En resumen, 2024 ha sido el año de la normalización de Donald Trump. Ya no es una anomalía en la periferia del sistema. Ocupa el centro. Ha desplazado a la vieja política. Dice cosas inconvenientes. Pero lo puede hacer porque es mucho mayor la irritación de sus votantes hacia sus competidores, la elite política tradicional, a la que culpan de años de pérdida de poder adquisitivo y de la inmigración.
El economista Paul Krugman, que esta semana se ha despedido de The New York Times, se pregunta en su última columna por qué hemos pasado del optimismo del 2000 a la ira y el resentimiento de estos años. Encuentra la explicación en el colapso de la confianza en las elites, en una duda corrosiva sobre su honestidad y su capacidad para arreglas las cosas.
De Trump ni se lo plantean. Ha dado una inesperada lección de resistencia. Hace cuatro años estaba desahuciado. A punto de ir a la cárcel. Ahora ha vuelto con ansias de venganza. Como en una película de oeste. Moviliza a los blancos, prescinde de las minorías, exhibe un machismo desinhibido. Y cuando, herido en la oreja después de que le dispararan en un mitin, alza el puño y grita fight, fight, fight a sus seguidores, estos enloquecen porque les gustaría ser como él.
Trump ha creado a su alrededor un culto a la personalidad, requisito indispensable para ser un líder autoritario, un hombre duro, (strongman), como ha bautizado el periodista Gideon Rachman a esa generación de políticos en la que están el propio Trump, Putin, Orbán, Xi Jinping, Netanyahu o Narendra Modi...
Putin y Netanyahu han mostrado con el ejemplo que son las guerras las que mueven las fronteras
Hombres fuertes. Trump desprecia a los que considera débiles. Despreciaba a Mijail Gorbachev cuando el ruso estaba de moda. Pensaba que había entregado la Unión Soviética. Y aprendió pronto a amar a Vladimir Putin, arquetipo de esa generación de duros.
Putin es un hombre formado en el KGB, que sabe dar miedo a quien le trata y amenazar sin alzar la voz. Siempre ha pensado que es la fuerza la que mueve fronteras, la que cambia la historia. Pocos como él lo han llevado a la práctica. El precio ha sido alto para sus súbditos: Rusia es hoy un país entregado a una máquina de guerra que no se detendrá. En 1989 Occidente se proclamó ganador de la Guerra Fría y Estados Unidos en el poder absoluto. Putin ha revertido esa narrativa. Ha cerrado ese periodo de unipolaridad y, a través de la guerra en Ucrania, ha inaugurado una etapa de multipolaridad. Las potencias medianas ya no temen a Occidente. Ya no se sienten impelidos a tomar partido.

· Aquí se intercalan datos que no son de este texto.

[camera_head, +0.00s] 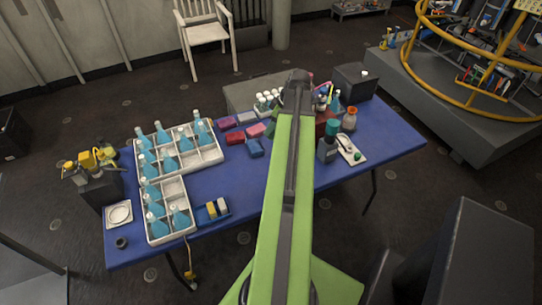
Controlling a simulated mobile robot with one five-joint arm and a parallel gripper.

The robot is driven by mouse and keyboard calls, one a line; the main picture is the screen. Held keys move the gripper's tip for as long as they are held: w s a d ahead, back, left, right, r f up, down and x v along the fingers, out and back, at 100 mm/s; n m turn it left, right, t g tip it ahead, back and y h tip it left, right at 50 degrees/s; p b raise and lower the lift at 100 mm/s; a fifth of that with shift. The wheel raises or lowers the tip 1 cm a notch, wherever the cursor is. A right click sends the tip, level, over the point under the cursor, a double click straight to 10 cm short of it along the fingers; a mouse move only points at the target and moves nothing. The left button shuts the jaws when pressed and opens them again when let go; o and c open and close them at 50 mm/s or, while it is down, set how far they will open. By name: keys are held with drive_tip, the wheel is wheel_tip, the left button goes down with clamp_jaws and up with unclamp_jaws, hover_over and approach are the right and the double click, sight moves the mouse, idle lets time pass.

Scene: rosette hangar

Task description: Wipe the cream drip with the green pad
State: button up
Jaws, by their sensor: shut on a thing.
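My green arm reaches up the middle of the picture over the blue table. My gripper (298,82) is at its far end, above the back of the table. It is shut on something, but the wrist hides the jaws and I cannot make out the held thing. A blue tray (227,216) at the front of the table holds a yellow pad (211,209) and a pale pad (222,205). I cannot pick out the green pad for certain. I cannot make out the cream drip; part of the table is behind my arm.
White divided crates (207,161) with several blue bottles stand on the left. Red and blue blocks (235,138) lie left of my arm. A teal-topped bottle (330,135), a white board (351,150) and an orange-topped jar (349,120) stand right. The table's right front (385,145) is clear.

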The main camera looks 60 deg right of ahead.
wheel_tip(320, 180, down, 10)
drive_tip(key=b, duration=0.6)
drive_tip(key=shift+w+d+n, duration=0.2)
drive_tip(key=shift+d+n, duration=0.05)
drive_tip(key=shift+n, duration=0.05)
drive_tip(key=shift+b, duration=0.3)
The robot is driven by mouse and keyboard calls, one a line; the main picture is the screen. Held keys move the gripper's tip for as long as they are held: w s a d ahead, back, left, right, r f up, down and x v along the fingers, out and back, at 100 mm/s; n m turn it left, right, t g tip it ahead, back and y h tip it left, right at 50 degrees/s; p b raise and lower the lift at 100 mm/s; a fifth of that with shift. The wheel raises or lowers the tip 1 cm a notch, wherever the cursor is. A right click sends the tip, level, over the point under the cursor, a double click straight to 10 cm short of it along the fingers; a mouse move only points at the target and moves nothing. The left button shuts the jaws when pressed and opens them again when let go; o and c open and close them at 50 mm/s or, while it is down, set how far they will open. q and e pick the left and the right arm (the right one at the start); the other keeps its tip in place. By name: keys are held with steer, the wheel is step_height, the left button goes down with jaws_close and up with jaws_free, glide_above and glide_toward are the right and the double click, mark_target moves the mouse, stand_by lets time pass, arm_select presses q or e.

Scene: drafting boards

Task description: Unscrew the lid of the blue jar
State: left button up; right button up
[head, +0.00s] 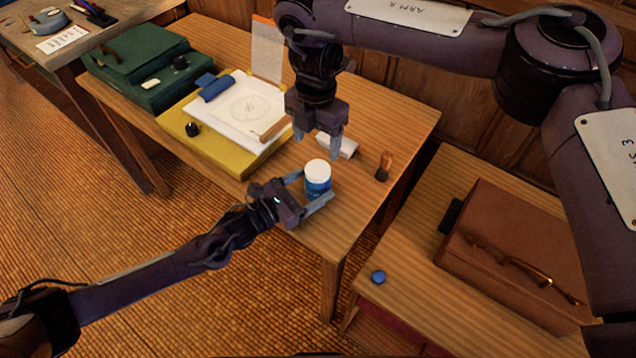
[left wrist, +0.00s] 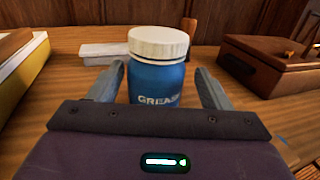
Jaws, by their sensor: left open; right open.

Beniamin Netanyahu, primer ministro de Israel, es otro duro que aprovecha las oportunidades. Otro político superviviente. Hay muchas lecturas, algunas conspirativas, sobre ese período que va de la matanza de Hamas del 7 de octubre de 2023 hasta la caída del régimen de Bashar el Asad en Siria. Pero la única certeza que tenemos es que Israel tiene una capacidad de fuego que es muy superior a la de todos sus enemigos juntos. Y que no duda en ejercerla. Hace un mes los observadores pensaban que Netanyahu aspiraba a reocupar Gaza y a la anexión de parte de Cisjordania. Pero Israel ya ha puesto un pie en Siria y no parece que vaya a quitarlo en años...
Trump llega con un regalo bajo el brazo, el de la abdicación de EE.UU. como potencia de referencia
Ahora llega Donald Trump y lo hace con un regalo bajo el brazo para todos esos hombres a los que admira. Es su aislacionismo, vestido de improvisación, que es en la práctica la abdicación de Estados Unidos a ejercer como potencia hegemónica. Un regalo para los hombres duros. Pero no exactamente una buena noticia para los ciudadanos de a pie.